La surprise dont vous parlez concernant Flora dans le tome deux était bien sûr prévue dès le début. Toutes les grandes lignes étaient déjà tracées et je sais où je vais. À mon avis, il est indispensable de savoir où l’on doit amener son récit. J’ai lu trop de séries avec des premier ou des deuxième tomes très prometteurs mais dont la suite été totalement farfelue ou insipide prouvant bien que le scénariste naviguait à vue. Je suis d’accord pour que le scénariste se laisse une certaine marge de manoeuvre et les échanges avec le dessinateur entraînent forcément des modifications au cours de l’écriture. Mais partir sur une simple base en se laissant complètement guider par le récit me paraît assez risqué pour maintenir une qualité dans la narration.

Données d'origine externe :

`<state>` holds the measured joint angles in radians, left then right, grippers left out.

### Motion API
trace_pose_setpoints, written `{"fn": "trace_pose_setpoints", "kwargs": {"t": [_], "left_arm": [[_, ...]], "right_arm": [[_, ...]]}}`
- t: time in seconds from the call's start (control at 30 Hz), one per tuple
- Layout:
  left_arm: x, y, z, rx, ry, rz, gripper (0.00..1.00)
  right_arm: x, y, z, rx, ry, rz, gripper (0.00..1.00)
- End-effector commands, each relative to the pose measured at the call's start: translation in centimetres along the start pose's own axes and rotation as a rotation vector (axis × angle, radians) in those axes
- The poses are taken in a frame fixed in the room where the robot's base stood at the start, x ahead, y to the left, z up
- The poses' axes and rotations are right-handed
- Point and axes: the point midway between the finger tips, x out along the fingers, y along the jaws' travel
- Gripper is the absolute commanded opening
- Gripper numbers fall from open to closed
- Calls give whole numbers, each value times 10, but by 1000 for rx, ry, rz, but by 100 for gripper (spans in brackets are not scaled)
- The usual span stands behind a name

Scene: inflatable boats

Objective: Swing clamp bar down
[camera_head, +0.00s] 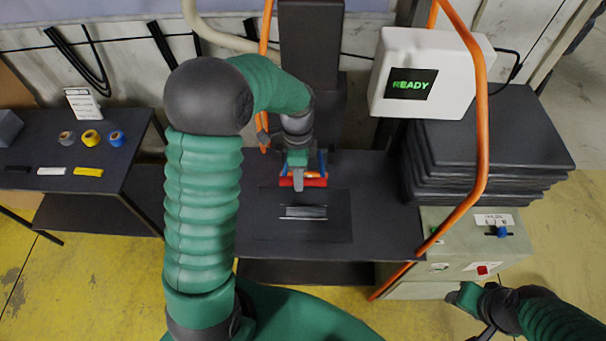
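The clamp bar (316,182) is red, with blue side pieces at its ends, and stands at the back of the dark bench (378,220). My left gripper (298,182) reaches over the bench from above, and a grey finger overlaps the middle of the red bar. I cannot tell whether it grips the bar or only touches it. A dark plate with a pale-edged strip (303,212) lies in front of the bar. My right gripper (462,297) is low at the right, beside the control cabinet, away from the bar; its fingers are too small to read.
A white box with a green READY display (412,84) hangs at upper right. Orange hoses (483,130) loop in front of it. Dark folded sheets (490,140) are stacked at right above the pale green cabinet (450,262). A side table (40,185) at left holds tape rolls.

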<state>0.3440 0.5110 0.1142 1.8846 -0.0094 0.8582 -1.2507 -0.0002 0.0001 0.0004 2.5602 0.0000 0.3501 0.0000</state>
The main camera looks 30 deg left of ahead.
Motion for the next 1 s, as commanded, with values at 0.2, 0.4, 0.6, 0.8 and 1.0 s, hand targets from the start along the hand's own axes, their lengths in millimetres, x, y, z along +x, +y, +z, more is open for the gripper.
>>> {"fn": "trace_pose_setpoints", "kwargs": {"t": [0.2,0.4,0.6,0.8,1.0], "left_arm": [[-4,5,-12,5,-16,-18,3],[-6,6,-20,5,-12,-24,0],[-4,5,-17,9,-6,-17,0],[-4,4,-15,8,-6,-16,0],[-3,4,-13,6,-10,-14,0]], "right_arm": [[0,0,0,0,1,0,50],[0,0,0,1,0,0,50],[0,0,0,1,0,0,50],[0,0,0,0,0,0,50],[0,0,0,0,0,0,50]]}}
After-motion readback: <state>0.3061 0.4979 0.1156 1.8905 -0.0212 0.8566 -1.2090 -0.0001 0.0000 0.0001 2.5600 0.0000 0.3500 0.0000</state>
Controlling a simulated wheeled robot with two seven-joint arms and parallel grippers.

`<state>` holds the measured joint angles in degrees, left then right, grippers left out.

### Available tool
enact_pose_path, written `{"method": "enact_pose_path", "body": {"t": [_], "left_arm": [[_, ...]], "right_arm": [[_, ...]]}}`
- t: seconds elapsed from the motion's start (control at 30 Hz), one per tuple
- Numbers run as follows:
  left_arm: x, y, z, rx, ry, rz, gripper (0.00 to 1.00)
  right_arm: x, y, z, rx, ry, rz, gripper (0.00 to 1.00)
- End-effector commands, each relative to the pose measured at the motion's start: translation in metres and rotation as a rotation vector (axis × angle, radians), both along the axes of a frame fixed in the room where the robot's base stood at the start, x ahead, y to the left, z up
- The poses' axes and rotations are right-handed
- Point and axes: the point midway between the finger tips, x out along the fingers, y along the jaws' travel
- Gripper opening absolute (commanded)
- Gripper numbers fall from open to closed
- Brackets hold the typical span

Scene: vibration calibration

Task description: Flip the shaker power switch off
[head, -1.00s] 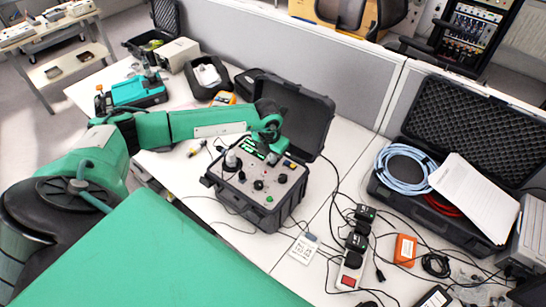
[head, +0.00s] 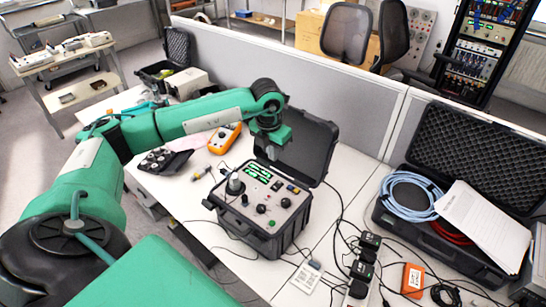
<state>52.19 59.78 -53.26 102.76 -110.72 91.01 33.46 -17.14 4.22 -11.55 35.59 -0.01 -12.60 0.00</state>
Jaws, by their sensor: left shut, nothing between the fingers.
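The shaker unit (head: 256,238) is a dark case with its lid (head: 308,146) open at the back. Its light top panel carries green lit displays (head: 259,172), several knobs and small dark parts, and a dark cylinder (head: 235,184) at the left. The power switch is too small to tell apart for sure among the small parts at the panel's back right. My left gripper (head: 274,151) points down over the back of the panel, in front of the lid. It is shut and empty, apparently above the panel and not touching it. My right gripper is out of view.
An orange meter (head: 225,138) and a black pouch (head: 165,161) lie left of the shaker. To the right are black power adapters (head: 364,257), cables, an orange box (head: 412,280) and an open case with blue cable (head: 407,195). A grey partition (head: 300,70) stands behind.

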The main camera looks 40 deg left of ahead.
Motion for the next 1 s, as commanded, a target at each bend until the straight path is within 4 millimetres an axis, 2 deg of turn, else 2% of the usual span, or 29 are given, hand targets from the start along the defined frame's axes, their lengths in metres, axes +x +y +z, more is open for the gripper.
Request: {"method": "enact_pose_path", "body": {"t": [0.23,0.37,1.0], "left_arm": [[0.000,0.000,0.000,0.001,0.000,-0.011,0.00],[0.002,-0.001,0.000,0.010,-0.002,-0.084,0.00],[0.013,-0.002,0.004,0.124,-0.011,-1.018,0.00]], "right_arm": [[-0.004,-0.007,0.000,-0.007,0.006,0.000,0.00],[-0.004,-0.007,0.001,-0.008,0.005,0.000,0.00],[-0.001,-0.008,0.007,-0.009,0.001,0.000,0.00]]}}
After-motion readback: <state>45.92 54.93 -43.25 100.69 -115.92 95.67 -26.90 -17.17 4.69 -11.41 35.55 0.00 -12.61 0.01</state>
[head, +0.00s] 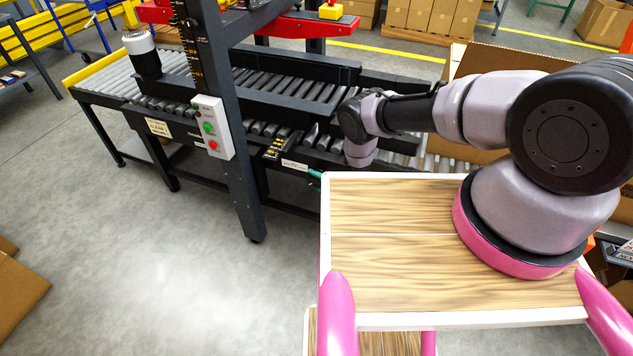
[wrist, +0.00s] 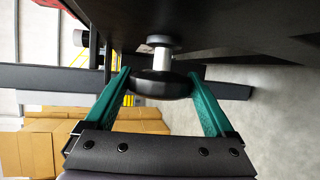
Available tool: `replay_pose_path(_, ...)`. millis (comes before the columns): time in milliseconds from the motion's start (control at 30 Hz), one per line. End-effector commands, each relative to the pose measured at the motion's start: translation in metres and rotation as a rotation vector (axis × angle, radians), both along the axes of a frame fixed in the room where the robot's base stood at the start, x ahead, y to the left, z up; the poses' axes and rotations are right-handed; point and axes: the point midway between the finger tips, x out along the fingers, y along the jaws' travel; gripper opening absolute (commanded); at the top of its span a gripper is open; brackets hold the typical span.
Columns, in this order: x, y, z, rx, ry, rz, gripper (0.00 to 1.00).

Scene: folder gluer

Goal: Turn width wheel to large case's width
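The width wheel (wrist: 160,85) is a black round wheel on a short silver shaft in the wrist view, under a dark machine part. My gripper (wrist: 160,76) has two teal fingers spread wide, one on each side of the wheel. The tips are close to its rim; a small gap seems to show, and I cannot make out firm contact. In the head view only a bit of teal finger (head: 315,173) shows by the conveyor's side, and the wheel is hidden. A large open cardboard case (head: 458,62) stands behind my arm, partly covered.
The machine's dark post (head: 238,150) with a push-button box (head: 212,128) stands left of my arm. The roller conveyor (head: 310,88) runs behind it. A small panel with yellow marks (head: 283,143) sits on the conveyor side.

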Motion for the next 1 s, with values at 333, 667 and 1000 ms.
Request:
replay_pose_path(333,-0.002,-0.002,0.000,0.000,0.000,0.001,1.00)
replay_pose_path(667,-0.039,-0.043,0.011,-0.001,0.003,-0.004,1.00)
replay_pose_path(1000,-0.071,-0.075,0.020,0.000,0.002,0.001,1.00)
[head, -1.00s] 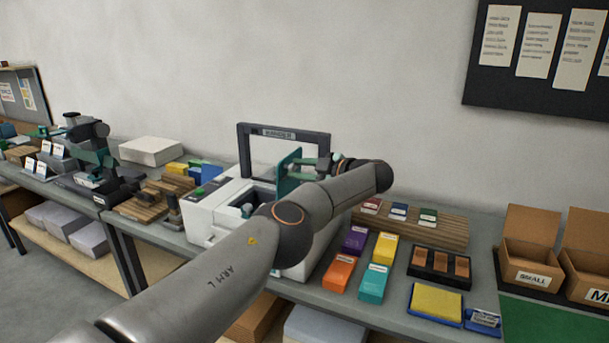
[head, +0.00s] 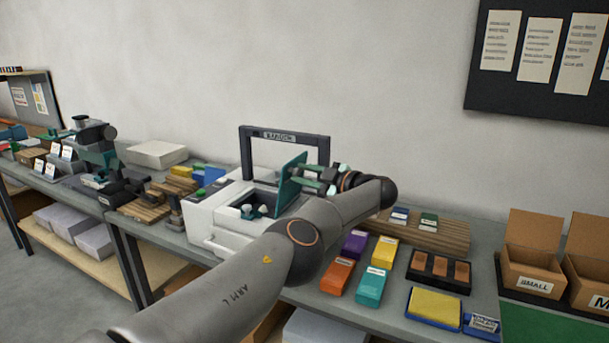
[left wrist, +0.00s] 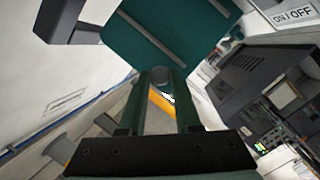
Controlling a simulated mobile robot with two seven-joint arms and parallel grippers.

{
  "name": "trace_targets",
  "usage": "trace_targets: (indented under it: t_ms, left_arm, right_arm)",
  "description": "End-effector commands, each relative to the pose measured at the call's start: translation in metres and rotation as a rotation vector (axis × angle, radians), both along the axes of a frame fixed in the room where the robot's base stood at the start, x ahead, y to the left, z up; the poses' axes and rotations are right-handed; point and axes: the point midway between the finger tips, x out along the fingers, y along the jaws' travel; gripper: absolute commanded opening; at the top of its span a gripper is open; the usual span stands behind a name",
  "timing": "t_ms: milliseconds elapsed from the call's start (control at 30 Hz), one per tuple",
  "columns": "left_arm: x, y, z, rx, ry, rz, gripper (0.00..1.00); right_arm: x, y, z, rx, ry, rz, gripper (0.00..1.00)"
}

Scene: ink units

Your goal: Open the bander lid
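The bander (head: 215,215) is a white machine with a dark arch (head: 283,137) over it, in the middle of the head view. Its teal lid (head: 291,184) stands raised at the right of the opening and leans to the right. My left gripper (head: 318,180) is at the right of the lid, its fingers pointing at it. In the left wrist view the teal lid (left wrist: 170,35) fills the top, and the green fingers (left wrist: 161,78) close around a grey round knob (left wrist: 160,75) at its edge. My left arm hides the machine's lower right. My right gripper is not in view.
Orange, purple, yellow and teal boxes (head: 371,285) lie on the bench right of the bander. A wooden rack (head: 430,238) stands behind them. Cardboard boxes (head: 531,250) are at the far right. Wooden slats (head: 150,205) and a dark device (head: 100,160) are left.

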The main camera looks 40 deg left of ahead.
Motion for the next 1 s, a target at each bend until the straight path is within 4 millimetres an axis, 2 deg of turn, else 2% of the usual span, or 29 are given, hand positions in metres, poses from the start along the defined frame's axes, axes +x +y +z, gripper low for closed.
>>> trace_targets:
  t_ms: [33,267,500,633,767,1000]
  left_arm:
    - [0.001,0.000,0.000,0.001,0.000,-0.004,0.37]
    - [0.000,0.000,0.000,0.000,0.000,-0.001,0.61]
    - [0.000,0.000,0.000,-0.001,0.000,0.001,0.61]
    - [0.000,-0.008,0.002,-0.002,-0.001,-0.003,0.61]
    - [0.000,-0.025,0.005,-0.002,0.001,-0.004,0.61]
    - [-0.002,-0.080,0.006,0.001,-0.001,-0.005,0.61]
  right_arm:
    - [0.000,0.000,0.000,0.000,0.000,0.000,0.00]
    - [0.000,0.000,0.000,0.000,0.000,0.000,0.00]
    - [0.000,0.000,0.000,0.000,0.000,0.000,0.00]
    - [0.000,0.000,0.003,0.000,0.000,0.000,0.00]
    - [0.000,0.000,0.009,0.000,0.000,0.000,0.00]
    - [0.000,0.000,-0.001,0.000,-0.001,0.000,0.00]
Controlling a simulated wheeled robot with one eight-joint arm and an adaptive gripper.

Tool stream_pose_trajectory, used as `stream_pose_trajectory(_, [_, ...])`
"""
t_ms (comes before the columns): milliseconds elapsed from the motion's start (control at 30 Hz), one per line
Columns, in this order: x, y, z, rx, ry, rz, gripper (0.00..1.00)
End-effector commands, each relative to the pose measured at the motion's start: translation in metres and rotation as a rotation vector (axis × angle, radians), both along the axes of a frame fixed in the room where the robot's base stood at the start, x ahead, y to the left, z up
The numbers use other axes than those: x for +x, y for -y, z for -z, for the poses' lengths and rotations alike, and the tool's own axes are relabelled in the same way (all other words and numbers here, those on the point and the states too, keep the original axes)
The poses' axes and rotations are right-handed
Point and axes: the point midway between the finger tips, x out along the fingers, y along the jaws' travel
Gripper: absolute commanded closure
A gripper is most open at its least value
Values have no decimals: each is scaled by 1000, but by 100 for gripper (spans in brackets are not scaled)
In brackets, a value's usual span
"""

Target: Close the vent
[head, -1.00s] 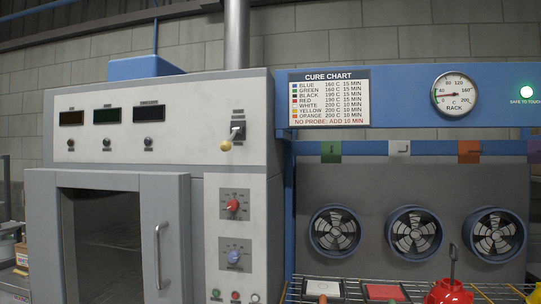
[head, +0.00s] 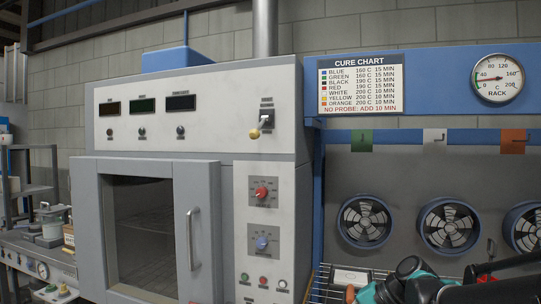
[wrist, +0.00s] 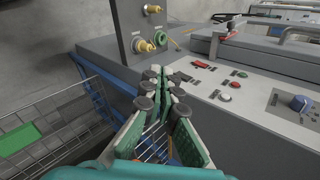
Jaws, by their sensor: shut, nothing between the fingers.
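A lever with a yellow knob (head: 255,133) sits on a small dark plate at the upper right of the oven's front. The knob hangs at the plate's lower left. The plate's label is too small to read, so I cannot tell whether this is the vent control. My gripper, teal and black, shows partly at the lower right of the head view (head: 405,285), below and right of the lever and apart from it. In the wrist view its fingers (wrist: 164,98) are together and empty.
The oven door (head: 196,230) is shut. A red knob (head: 262,194) and a blue knob (head: 262,243) are on the panel below the lever. Round fans (head: 364,222) line the rack at right. A wire rack (wrist: 60,120) is at left in the wrist view.

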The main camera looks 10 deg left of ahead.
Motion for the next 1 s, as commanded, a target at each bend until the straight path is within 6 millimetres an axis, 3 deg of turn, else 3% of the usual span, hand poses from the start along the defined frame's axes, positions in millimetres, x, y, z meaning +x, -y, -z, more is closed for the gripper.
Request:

Ou alors il faut être scénariste surdoué !
Pouvez-vous nous livrer un petit secret sur le prochain tome ?
Benoît Riviere : Oui, il va y avoir des morts.
Philippe Scoffoni : Non, mais en tant que lecteur j’ai pris beaucoup de plaisir à découvrir le scénario du tome 3.
Un petit truc à rajouter :) ?
Benoît Riviere : Merci à vous !
Philippe Scoffoni : Merci !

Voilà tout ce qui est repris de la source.